It is hopeless to think that making Brazil, India, and South Africa permanent members of the UNSC shall create a situation which will be unmanageable for the powers that be. Let us remember that at this moment the three Western members are permanently pitted against the two Eastern members. The three new members are unlikely to be hangers on or client states of any others of the UNSC. It is more than possible that these three shall not be overly amenable to the influences of the Western three or of the Eastern two, but they may not necessarily constitute a bloc by themselves.
At the same time, permanent membership of the UNSC is by now a much devalued commodity which does not hold too much attraction for anyone, especially because it has been brought to the present pass by the earlier five by their repeated, excessive, and unabashed use of the veto over the decades.
Part II
I am rather amused that the author has attempted to promote Pakistan to the company of several who are really and truly important members of the world community. Let us not pretend that a donkey-rider may claim parity with horse riders atop wonderful stallions. Pakistan today is in dire financial straits and does not have a week’s rations if the US were to withdraw its support. In short, Pakistan is eating out of US’s hand, as it were. Secondly, it has been a compulsive user of terror as an instrument of its policies for several years: if the US department of state has not declared it as such, it is because this does not suit the US copybook. There have been damning statements by no less than the British prime minister and the French president saying that 80% of global terror emanates from Pakistan. Mrs Clinton also was constrained to warn that if the next terrorist attack on the US mainland were traced to Pakistan, then certain consequences would follow, although she did not quite specify those consequences. The common sense of the matter is that if such a thing happened, then Pakistan would find itself treated as a terrorist state. If that was not Mrs Clinton’s meaning, then she might as well have saved her breath.
Besides, much like its patron and all-weather friend, China, Pakistan has been an unabashed proliferator of technology and materiel for nuclear weapons and missiles.
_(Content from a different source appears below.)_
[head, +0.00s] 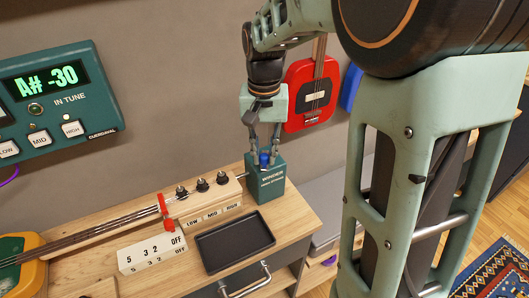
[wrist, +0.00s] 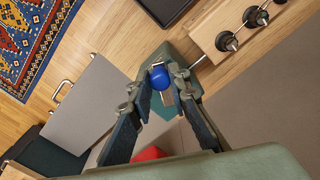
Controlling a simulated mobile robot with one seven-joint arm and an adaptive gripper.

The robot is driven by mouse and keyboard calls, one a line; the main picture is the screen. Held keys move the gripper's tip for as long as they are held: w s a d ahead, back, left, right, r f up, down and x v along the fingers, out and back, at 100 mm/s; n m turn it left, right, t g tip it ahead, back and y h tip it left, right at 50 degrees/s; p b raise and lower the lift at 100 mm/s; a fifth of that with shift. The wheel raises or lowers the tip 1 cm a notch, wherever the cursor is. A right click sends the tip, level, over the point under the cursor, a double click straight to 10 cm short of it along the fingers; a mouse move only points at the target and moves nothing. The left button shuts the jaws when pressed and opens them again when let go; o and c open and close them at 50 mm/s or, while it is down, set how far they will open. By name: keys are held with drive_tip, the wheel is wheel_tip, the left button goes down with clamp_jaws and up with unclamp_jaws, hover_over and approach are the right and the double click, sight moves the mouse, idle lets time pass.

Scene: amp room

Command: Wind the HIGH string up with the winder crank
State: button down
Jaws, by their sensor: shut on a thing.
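My gripper (head: 264,146) points down over the teal winder box (head: 268,185) at the bench's back edge. Its fingers are shut on the blue crank knob (head: 264,160) on top. In the wrist view the blue knob (wrist: 159,78) sits between the fingertips, with the box beneath. A thin rod (head: 241,175) runs from the box to the wooden headstock (head: 213,193). The headstock carries three dark pegs (head: 202,185) above LOW, MID and HIGH labels. The tuner (head: 59,98) on the wall reads A# -30 and has LOW, MID and HIGH buttons.
A black tray (head: 234,242) and a white block marked 5, 3, 2, OFF (head: 152,253) lie in front of the headstock. A stringed neck with a red clamp (head: 165,212) lies at left. A red guitar (head: 311,95) hangs behind my gripper.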

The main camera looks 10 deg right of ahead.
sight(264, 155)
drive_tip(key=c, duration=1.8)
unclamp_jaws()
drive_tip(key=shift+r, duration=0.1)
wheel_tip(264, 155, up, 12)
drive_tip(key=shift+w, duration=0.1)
Dr AQ Khan’s smuggling bazaar of such technology and materiel is well known and has been much written about over the years. And yet we are told Pakistan stands in the company of powers like China, India, Brazil, South Africa, and Mexico. Pakistan has only one factor that seems to have influenced the author’s assessment – Pakistan’s nuclear weapons. This is hardly the place or the occasion for going into how Pakistan acquired technology and materiel for its own nuclear weapons and missiles, but it remains a fact of the situation that Pakistan itself has been responsible for giving technology and materiel to other countries like North Korea, Iran, and Libya (the last one rapidly abandoned its nuclear ambitions after seeing the fate that befell Iraq and Saddam Hussein). In this respect, China and Pakistan have been partners in nuclear proliferation at any rate to North Korea, which has no hinterland of scientific education and research in its universities or technological research and innovation in any of its technological institutions. Nor has Pakistan, for that matter.
Pakistan has failed to build even a system of education which could have supported a society based on principles of moderation and tolerance, which are the only bases and principles on which States in our times can be constructed. There is no room for making States on the basis of any one religion or system of belief. And yet we know that Pakistan has a pervasive system of madrassa education which inculcates ideas and thinking that seeks to take its students to a seventh-century medievalist thought system, to the exclusion of non-Islamic persuasions and even of some Islamic sects. The author should have known that a benighted place like that hardly qualifies to be in the company of the others that he mentions.
Part III
Towards the end of my submissions I am tempted to remind the author that it will not do to create a caste system among the permanent members of UNSC. Let him not start thinking of permanent members without the veto. If any such movement seemed to be in the works, my suggestion to the new candidates would be to reject the idea and turn their back on the UN system altogether. Let the UN find out how much weight it will pull in the world comity if these countries just refrained from participating in UN. It will underline the nonsense that the UN system has already become in the hands of the present permanent five. The new permanent members may yet save the UN from going downhill – if they are invited in with honour and consideration. Otherwise there is very little that can stop the UN from going the way of the League of Nations.
V. C. Bhutani, Delhi, India, Mar 15 2011, 1755 IST



SAIF UR REHMAN

8:58 AM ET

March 15, 2011


Does India deserve to be even discussed as Veto Power?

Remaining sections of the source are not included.